Earl: Exactly. I’m drawn to that kind of push and pull. That’s a very big, key element to a Woods song—elements of both the light and the dark. It might sound tacky, but it’s actually talking about some pretty depressing stuff. In lyrics and songwriting, I tend to gravitate toward the sad song a little bit more. I take more inspiration from life events that have happened to me, and that sort of effects the outlook. But it’s a thing that I love to do in a Woods song, where you can talk about darker stuff, but it doesn’t necessarily mean the music needs to be dark. I like that contrast.
Rumpus: Your lyrics are often poetic and filled with vivid imagery. You’ve also set several Woodsist festivals at the Henry Miller Library. Do you ever find yourself reaching outside music, to poetry and fiction for inspiration? Do you have any literary go-to’s?

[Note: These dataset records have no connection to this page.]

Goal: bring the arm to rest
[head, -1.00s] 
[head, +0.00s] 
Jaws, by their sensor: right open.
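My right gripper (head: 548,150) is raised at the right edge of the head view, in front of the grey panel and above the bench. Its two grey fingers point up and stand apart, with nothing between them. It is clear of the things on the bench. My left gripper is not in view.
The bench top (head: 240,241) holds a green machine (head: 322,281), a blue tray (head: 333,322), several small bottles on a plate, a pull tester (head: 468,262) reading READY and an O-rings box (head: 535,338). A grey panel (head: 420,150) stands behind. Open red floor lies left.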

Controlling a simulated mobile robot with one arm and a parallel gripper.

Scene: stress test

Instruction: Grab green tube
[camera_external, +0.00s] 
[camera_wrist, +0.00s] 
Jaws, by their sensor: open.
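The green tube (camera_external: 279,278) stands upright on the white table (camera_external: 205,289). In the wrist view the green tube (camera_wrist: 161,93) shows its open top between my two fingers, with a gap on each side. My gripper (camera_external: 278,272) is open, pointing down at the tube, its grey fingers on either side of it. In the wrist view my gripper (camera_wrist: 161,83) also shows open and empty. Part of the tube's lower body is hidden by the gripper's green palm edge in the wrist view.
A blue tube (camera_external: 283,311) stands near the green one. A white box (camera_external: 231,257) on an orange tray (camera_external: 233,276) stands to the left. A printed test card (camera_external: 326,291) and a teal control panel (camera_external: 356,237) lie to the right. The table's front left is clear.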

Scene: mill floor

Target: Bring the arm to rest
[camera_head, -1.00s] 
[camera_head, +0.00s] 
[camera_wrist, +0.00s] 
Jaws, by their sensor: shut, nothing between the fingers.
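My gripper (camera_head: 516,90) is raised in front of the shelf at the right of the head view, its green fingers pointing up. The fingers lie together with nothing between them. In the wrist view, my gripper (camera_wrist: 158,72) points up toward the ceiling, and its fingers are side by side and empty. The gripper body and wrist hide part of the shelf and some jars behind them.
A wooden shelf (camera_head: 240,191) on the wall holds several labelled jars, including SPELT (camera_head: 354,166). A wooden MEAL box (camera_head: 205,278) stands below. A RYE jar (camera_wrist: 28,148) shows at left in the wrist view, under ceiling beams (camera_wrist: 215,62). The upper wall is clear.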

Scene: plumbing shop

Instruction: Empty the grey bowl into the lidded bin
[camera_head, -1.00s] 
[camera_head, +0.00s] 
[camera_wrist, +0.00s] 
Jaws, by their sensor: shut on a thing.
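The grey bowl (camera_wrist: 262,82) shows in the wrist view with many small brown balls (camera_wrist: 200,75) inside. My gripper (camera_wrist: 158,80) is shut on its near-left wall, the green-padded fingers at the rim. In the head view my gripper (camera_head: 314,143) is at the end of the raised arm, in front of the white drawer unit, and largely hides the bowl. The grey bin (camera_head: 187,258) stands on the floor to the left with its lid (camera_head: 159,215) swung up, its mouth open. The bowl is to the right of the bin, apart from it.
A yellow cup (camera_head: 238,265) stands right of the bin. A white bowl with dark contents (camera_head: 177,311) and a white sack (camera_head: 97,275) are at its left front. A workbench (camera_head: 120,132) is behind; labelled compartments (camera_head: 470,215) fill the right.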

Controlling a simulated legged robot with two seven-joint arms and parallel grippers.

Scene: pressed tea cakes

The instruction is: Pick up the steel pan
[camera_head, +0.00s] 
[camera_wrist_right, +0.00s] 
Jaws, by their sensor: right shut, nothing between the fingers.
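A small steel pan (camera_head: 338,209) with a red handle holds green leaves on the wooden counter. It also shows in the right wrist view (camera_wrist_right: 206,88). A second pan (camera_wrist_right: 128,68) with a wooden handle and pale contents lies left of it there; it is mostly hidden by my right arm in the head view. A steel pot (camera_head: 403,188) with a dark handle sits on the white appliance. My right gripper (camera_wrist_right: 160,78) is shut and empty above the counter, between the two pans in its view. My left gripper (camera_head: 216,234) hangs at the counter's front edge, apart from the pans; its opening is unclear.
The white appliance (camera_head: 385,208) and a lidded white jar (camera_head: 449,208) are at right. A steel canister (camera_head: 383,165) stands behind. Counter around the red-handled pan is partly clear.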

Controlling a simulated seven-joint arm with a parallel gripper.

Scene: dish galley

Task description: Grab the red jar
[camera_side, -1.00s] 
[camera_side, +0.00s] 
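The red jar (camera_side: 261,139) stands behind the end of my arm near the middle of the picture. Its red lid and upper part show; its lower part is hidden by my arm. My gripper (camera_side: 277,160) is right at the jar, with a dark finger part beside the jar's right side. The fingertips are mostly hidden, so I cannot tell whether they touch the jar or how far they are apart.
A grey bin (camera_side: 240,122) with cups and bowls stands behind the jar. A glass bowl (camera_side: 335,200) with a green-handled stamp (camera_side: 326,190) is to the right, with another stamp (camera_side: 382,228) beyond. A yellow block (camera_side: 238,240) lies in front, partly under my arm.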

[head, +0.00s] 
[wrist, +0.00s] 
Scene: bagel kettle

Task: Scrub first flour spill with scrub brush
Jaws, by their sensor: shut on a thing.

Earl: Oh yeah, definitely. I’m a big Ginsberg fan. I guess I read more poetry, but it definitely is an influence on my writing. Though I work a little bit differently where I usually come up with a melody or a specific rhythm or phrasing first. And then put words to it. So, I’m kind of guided by the melody that first comes into my head. And then work around that. But yeah, I think there’s all sorts of different subconscious influences from the literary world. The big one would be Ginsberg. I was sort of raised on the Beats.
Rumpus: So cool then that you are able to set your festival in Big Sur.
Earl: [Laughs] I know! I think that’s part of the draw, you know? Coming at it from all its history.